Entry updated 12 February 2024. Tagged: TV.

Japanese animated tv series (2023). Studio M2. Based on the Manga by Naoki Urasawa, itself based on Osamu Tezuka's Astro Boy story The Greatest Robot on Earth (June 1964-January 1965, Shonen magazine, original title "Chikyū saidai no robotto"). Directed by Toshio Kawaguchi. Written by Heisuke Yamashita and Tatsurou Inamoto. Voice cast includes Shinshū Fuji, Toshio Furukawa, Yōko Hikasa, Shōzō Iizuka, Marina Inoue, Sean Rohani, Toshihiko Seki. Minori Suzuki, Hideyuki Tanaka, Eizō Tsuda and Kazuhiro Yamaji. Eight 55-69 minute episodes. Colour.

In the future, humans and sentient AI Robots live side by side: though there are a few anti-robot extremists, they are largely accepted – though not quite as equals – by humanity; being programmed not to harm people (see Laws of Robotics) helps. Though most are humanoid but clearly robots, a few are indistinguishable from humans; both types tend to live like people – as one reflects "by living as the humans do, they say we robots can upgrade our senses, or refine them. Same difference I guess". A robot's consciousness is stored on a memory chip and can be transferred to other bodies (see Identity Transfer) – so robots that are giant machines during working hours have humanoid "off-duty" bodies for their free time.

Some years previously the United States of Thracia (see Alternate History) accused Persian dictator Darius the 14th (Iizuka) of planning to conquer the region with an army of robots – Weapons of mass destruction built by Professor Abullah (Yamaji). A fact-finding mission discovers a mass of junked robots, but no weapons: nonetheless, the 39th Central Asian War begins (see Politics). The Invasion of Persia is led by seven robots – the most powerful AI that humanity had yet produced. Though believing they were sent to liberate them from oppression, victory is achieved by their killing many thousands of robots; all of the seven are traumatized to a greater or lesser degree.

In fact, Darius had asked Professor Abullah to build Bora, a giant Terraforming robot to transform the desert. After many failures (the junked robots), Abullah realized he needed the most advanced AI possible to assist him, so he called on Professor Tenmar (Tsuda) (creator of the childlike Atom, built to replace his dead son); the two Scientists build Goji, loading his mind with 9.9 billion personalities to choose from: but he is unable to pick one and cannot be awoken. Then the war kills Abullah's family and leaves his body ruined, his brain placed in a Cyborg body, or so he believes.

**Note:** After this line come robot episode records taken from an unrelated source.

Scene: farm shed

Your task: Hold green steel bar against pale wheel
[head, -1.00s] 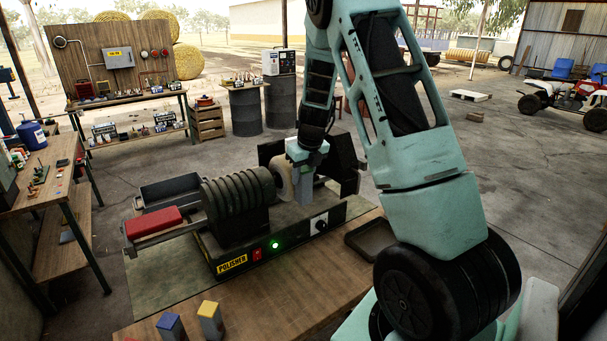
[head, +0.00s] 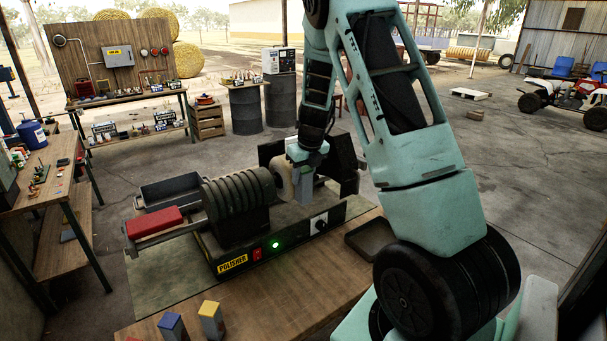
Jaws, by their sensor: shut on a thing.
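The polisher (head: 240,225) stands on the wooden bench, with a lit green lamp on its front. The pale wheel (head: 280,183) is at the right end of its ribbed motor housing, partly hidden by my gripper. My gripper (head: 297,190) points down right beside the wheel, shut. The green steel bar in it cannot be made out, as the fingers hide it. I cannot tell whether the bar touches the wheel.
Blue-topped (head: 171,326) and yellow-topped (head: 210,320) blocks stand at the bench's front edge. An empty dark tray (head: 368,242) lies right of the polisher. A red block (head: 154,221) rests on the polisher's left arm. A dark guard (head: 345,165) stands behind my gripper.

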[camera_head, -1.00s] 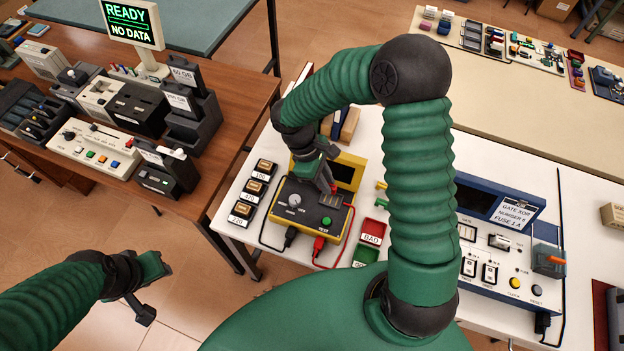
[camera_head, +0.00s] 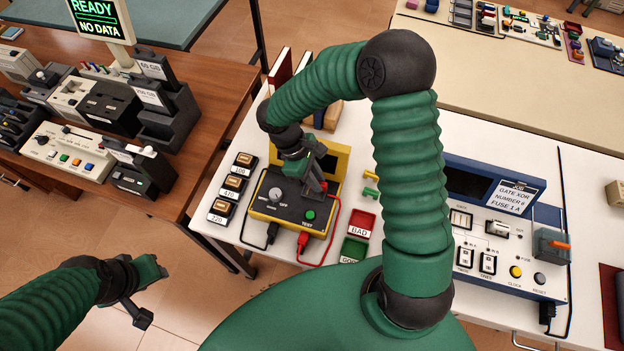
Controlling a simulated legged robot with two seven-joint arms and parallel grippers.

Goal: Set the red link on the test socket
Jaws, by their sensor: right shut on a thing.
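The yellow-and-black tester (camera_head: 290,207) stands on the white table, with a knob, a green button and a TEST label. My right gripper (camera_head: 322,188) points down over the right part of its top, near the tester's display. It is shut on a small thing, taken as the red link, which is mostly hidden by the fingers. The test socket is hidden under or behind this gripper, so I cannot tell whether the link touches it. My left gripper (camera_head: 148,292) is open and empty, at the lower left above the floor.
Red BAD (camera_head: 361,222) and green GOOD (camera_head: 352,250) trays are right of the tester. Small green and yellow pieces (camera_head: 370,185) lie above them. Labelled blocks (camera_head: 233,185) stand left. A plug and red cable (camera_head: 303,241) are at the front. A gate panel (camera_head: 500,250) stands right.

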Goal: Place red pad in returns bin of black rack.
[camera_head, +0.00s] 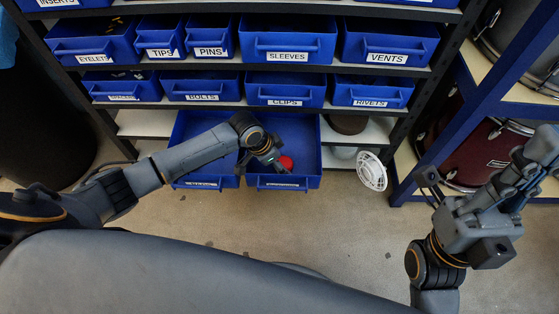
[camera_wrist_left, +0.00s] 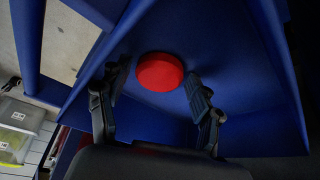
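The red pad (camera_head: 286,162) is a small round disc at the front part of a pulled-out blue bin (camera_head: 307,150) on the bottom row of the black rack (camera_head: 437,70). In the left wrist view the red pad (camera_wrist_left: 160,72) lies against the blue bin surface (camera_wrist_left: 235,70), just beyond my open fingertips. My left gripper (camera_head: 277,165) reaches into this bin; its fingers (camera_wrist_left: 158,90) are spread and hold nothing. The bin's front label is too small to read. My right gripper (camera_head: 530,170) is at the right, away from the rack; its finger opening is unclear.
Another blue bin (camera_head: 190,135) is pulled out just left, under my left arm. Labelled bins such as SLEEVES (camera_head: 287,40) and CLIPS (camera_head: 285,90) fill the shelves above. A white round grille (camera_head: 372,172) stands right of the bins. A blue frame (camera_head: 470,100) holds drums at the right.

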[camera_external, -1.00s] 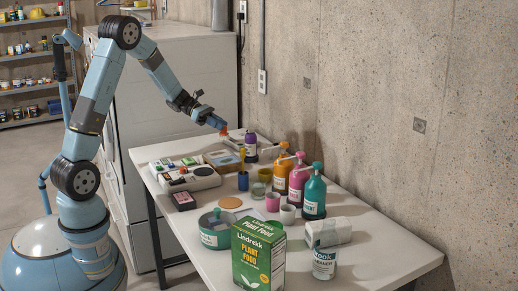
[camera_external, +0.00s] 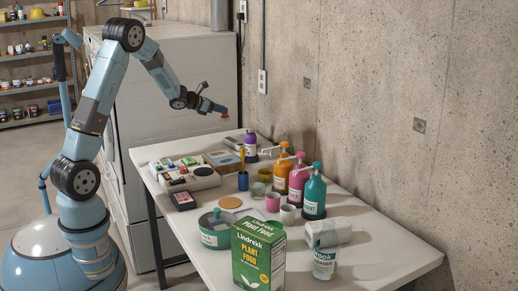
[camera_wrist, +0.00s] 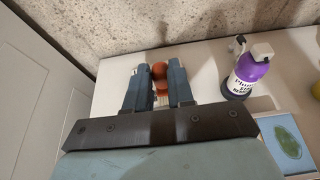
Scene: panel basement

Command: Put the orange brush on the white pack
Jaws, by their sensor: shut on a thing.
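My gripper (camera_external: 219,109) is above the far end of the white table, shut on the orange brush (camera_external: 226,116). In the wrist view the brush (camera_wrist: 160,71) shows as a rounded orange end between the two fingers (camera_wrist: 157,88); a pale striped part shows below it. The rest of the brush is hidden by the fingers. A white block-shaped pack (camera_external: 328,230) lies at the near right of the table, behind a white can, far from my gripper. The can hides part of its front.
The can (camera_external: 324,263) and a green plant food box (camera_external: 259,258) stand at the near end. Purple (camera_external: 251,145), orange (camera_external: 282,165), pink (camera_external: 298,180) and teal (camera_external: 315,192) bottles line the wall side. Cups, a round teal tin (camera_external: 214,232) and a device (camera_external: 187,177) fill the middle.

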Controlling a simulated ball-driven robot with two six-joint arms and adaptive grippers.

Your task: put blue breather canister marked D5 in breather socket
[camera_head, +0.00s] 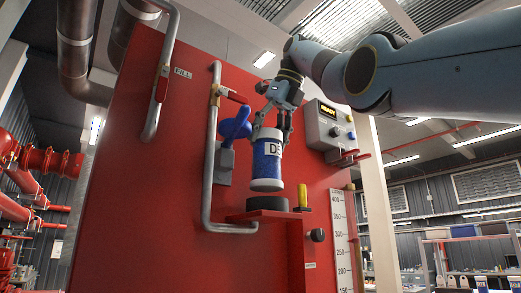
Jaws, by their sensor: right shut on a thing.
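The canister stands over a dark round socket (267,203) on a red shelf of the panel. Its lower end is just above or at the socket's rim; I cannot tell whether they touch. My left gripper is not in view.
A grey pipe (209,180) and a blue-handled valve (232,130) are close left of the canister. A grey control box (327,127) reading READY is to the right. A yellow-topped part (302,195) stands beside the socket. A white scale (342,235) is lower right.

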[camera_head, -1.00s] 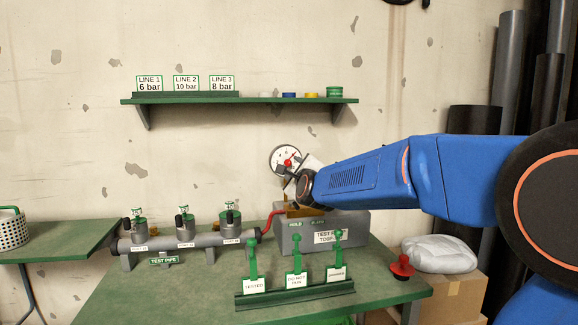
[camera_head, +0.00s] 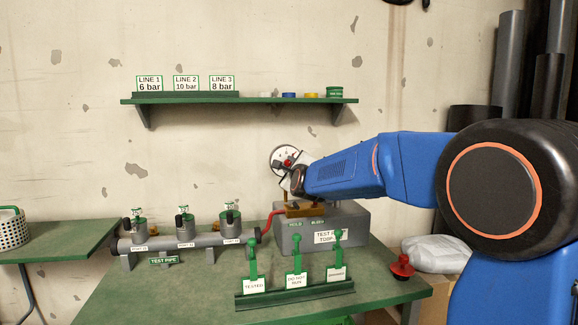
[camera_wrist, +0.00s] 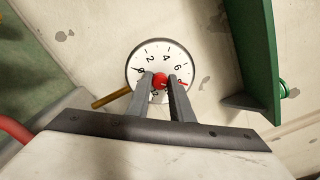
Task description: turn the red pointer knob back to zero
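The red pointer knob (camera_wrist: 160,80) sits at the middle of a round white gauge (camera_wrist: 145,52) with black numbers. Its red pointer points right, near the 8, in the wrist view; a thin black needle lies near the 0. My gripper (camera_wrist: 161,78) has one fingertip on each side of the knob. Whether the fingers press on it cannot be told. In the head view the gauge (camera_head: 277,155) stands behind the grey test box (camera_head: 290,238), and my gripper (camera_head: 291,168) covers its lower right part. The red knob (camera_head: 287,163) shows beside it.
A green shelf (camera_head: 240,101) with line cards hangs above; its bracket (camera_wrist: 258,60) is at the right in the wrist view. A test pipe (camera_head: 190,241) with several valves lies left. A tag rack (camera_head: 295,291) and a red button (camera_head: 402,267) stand in front.

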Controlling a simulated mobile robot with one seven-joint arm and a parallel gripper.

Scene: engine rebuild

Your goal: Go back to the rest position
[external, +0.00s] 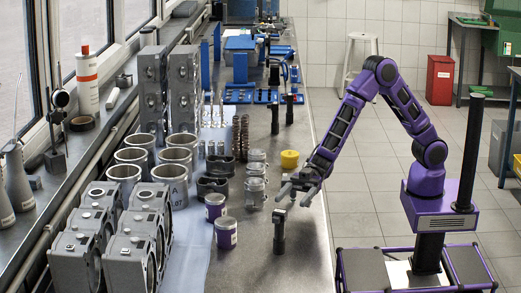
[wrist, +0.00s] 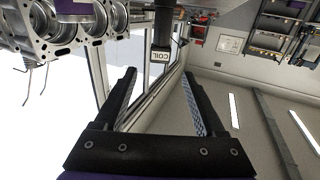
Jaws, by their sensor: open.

This series starts with the members of the fact-finding mission and the seven robots – who have settled peacefully into human society – being murdered one by one. Gesicht (Fuji), a robot detective for Europol (see Crime and Punishment) and one of the seven, is charged with investigating the deaths: evidence suggests the perpetrator is a robot, despite their supposedly being incapable of harming a human. In a scene echoing The Silence of the Lambs (1991) he visits Brau 1589 (Tanaka), a robot who had murdered a human eight years previously – supposedly the only known case – despite a subsequent examination of their AI showing no defect. Gesicht later discovers he once killed a human who murdered a robot child, but the authorities overwrote the memory (see Memory Edit). We meet the other surviving members of the seven, including Atom (Hikasi) – now cared for by the fatherly Professor Ochanomizu (Furukawa), who has built him a sister, Uran (Suzuki), an empath. One day she meets a robot who is driven to paint and garden; Atom and Ochanomizu arrive, warning her there is something wrong with this robot – indeed there is, as it has no AI brain. It is the off-duty body of an industrial robot that is being temporarily puppeted by Pluto (Seki), the robot built by Professor Abullah to enact his revenge.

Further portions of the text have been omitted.